Слова Гофмана были в какой-то мере пророческими, и хотя Перкин не стал художником, но он дал человечеству первую синтетическую краску — мовеин, названную так потому, что по цвету она походила на фиолетовые цветы мальвы.
Простой способ синтеза первой синтетической краски и дешевое сырье определили большие преимущества мовеина по сравнению с природными красителями. Перкин запатентовал свое открытие и построил фабрику для производства мовеина, цена которого в то время все же была довольно высокой, и краситель применяли только для крашения шелка. Но Гофман ясно понимал, что усовершенствование методов получения исходных продуктов и синтеза новых красителей приведет к значительному снижению их цены и даст возможность широко применять искусственные красители в промышленности.

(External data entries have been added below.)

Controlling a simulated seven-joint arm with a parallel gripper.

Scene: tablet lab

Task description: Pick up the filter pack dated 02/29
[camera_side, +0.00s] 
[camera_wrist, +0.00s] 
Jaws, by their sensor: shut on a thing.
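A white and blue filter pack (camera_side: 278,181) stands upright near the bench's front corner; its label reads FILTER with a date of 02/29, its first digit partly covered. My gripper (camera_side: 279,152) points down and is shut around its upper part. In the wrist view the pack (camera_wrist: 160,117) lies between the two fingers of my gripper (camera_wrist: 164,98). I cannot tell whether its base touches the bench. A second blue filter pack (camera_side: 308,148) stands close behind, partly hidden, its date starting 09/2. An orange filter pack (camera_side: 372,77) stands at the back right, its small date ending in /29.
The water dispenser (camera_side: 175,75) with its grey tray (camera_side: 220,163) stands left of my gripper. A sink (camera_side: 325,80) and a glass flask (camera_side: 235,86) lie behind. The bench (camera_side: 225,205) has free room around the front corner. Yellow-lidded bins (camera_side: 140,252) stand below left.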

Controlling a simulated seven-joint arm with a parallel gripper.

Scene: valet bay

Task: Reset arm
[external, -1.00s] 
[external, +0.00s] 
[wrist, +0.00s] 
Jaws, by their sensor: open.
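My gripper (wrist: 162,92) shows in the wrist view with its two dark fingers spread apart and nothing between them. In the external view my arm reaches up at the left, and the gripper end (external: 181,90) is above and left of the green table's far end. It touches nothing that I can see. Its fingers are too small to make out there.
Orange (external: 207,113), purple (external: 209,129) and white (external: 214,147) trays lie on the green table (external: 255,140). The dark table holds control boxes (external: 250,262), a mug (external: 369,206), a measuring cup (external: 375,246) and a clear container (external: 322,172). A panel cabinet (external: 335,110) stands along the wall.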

С этого момента Гофман стал усиленно изучать возможности синтеза других красителей, но работать наугад, делая сотни зачастую безрезультатных синтезов, конечно, было бессмысленно. Необходимо было понять механизм взаимодействия, установить состав получившихся продуктов. Усиленные исследования велись не только в лаборатории Гофмана, организовали исследовательские лаборатории и предприимчивые, энергичные промышленники. Производство нового красителя означало получение больших доходов, а это уже было важным стимулом в работе. Требовалось все больше исходных продуктов — бензола и толуола. Перегонная фабрика Чарлза Мансфилда переживала расцвет: владелец стремился к совершенствованию процессов перегонки и пытался добиться полного разделения продуктов перегонки каменноугольной смолы.

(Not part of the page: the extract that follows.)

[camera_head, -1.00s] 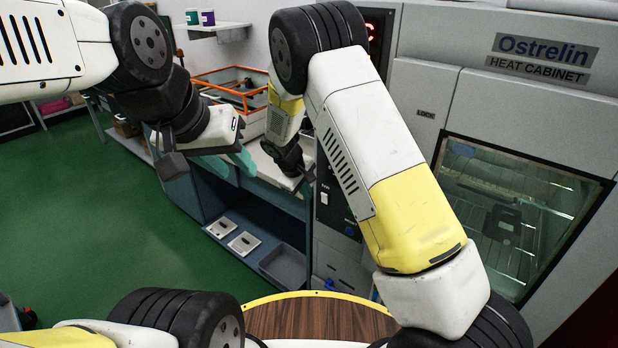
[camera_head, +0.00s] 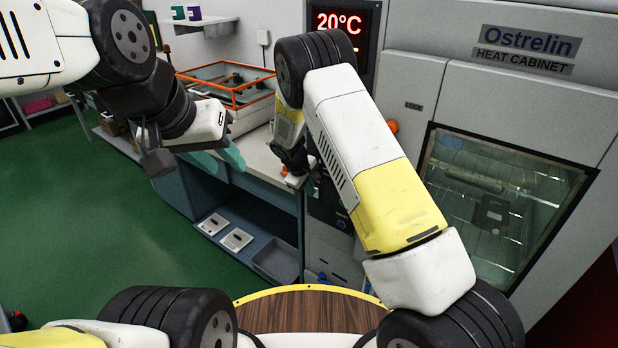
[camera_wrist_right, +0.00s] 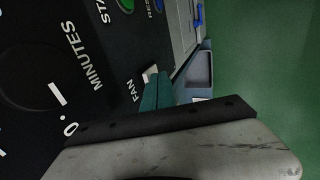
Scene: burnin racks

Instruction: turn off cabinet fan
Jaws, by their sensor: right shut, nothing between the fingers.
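The heat cabinet (camera_head: 418,90) stands at the right with a dark control panel (camera_head: 330,208). In the right wrist view, a small pale switch (camera_wrist_right: 150,72) sits beside the FAN label (camera_wrist_right: 133,90) on the panel (camera_wrist_right: 60,50). My right gripper (camera_wrist_right: 157,80) is shut and empty, its teal fingertips right at the switch; I cannot tell if they touch it. In the head view, my right gripper (camera_head: 309,187) is at the panel, and the arm hides the fan switch. My left gripper (camera_head: 222,155) hangs in front of the workbench, away from the cabinet; its finger gap is unclear.
The workbench (camera_head: 262,165) with an orange-framed box (camera_head: 228,85) stands left of the cabinet. A red display (camera_head: 338,22) reads 20°C. The cabinet's glass door (camera_head: 500,205) is shut. A timer dial marked MINUTES (camera_wrist_right: 82,55) and a green button (camera_wrist_right: 126,6) lie near the switch.

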Работа с легко воспламеняющимися веществами, такими, как бензол и толуол, требовала строгих мер безопасности, которыми Мансфилд легкомысленно пренебрегал и сам же дорого поплатился за эту небрежность. В результате вспыхнувшего на фабрике пожара Мансфилд погиб.
Гофман был поражен вестью о трагической гибели Мансфилда — одного из самых способных его учеников и ассистентов. Удрученный, он вернулся домой поздно ночью.

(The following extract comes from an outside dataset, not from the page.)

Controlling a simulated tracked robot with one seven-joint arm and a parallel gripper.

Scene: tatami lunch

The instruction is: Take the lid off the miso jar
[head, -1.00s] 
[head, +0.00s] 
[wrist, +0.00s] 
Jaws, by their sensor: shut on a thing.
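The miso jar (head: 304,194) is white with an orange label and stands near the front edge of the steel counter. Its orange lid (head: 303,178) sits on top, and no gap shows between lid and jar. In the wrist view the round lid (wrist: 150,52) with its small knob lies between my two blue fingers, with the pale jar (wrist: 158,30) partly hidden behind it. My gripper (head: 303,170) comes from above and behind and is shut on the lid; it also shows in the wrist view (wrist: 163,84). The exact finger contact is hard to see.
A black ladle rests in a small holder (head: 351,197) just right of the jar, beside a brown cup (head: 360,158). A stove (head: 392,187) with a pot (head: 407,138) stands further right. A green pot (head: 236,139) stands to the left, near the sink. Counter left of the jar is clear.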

Экономка ждала его, прикорнув на диване. Легкий скрип двери разбудил ее, она вскочила, смущенно протирая глаза.
— Добрый вечер, господин Гофман. Извините, я тут немного задремала.
— Ничего, Марта, уже поздно. Как чувствуют себя дети?
— Хорошо. Они давно спят.
Марта поставила ужин и, помолчав немного, нерешительно сказала:
— Господин Гофман, я знаю, что экономке не полагается давать советов, но мне все же хочется дать вам один совет.
Гофман посмотрел на нее с любопытством.
— Говорите, Марта, я слушаю вас.
— Мне кажется, вам надо жениться. Вы еще молоды, да и детям нужна материнская ласка.
Гофман задумался. Быть может, Марта права. Он был всегда желанным гостем в лондонском обществе: умел поддерживать и светскую беседу в гостиных, и вести серьезный научный разговор в государственных учреждениях и на промышленных предприятиях, где прислушивались к его совету и мнению не только по вопросам, связанным с химией, но и по вопросам образования, гигиены и многим другим. В Лондоне у него было много друзей не только среди мужчин, но и среди женщин.
Особенно благосклонно к нему относилась Розамунда Уилсон. Она была стройна и хороша собой. Порой казалось, что она сошла с полотен Тернера. В 1856 году Розамунда стала женой Гофмана. Она сумела согреть его сердце и окружила ученого теплом и заботой. И это не замедлило сказаться на его научной работе.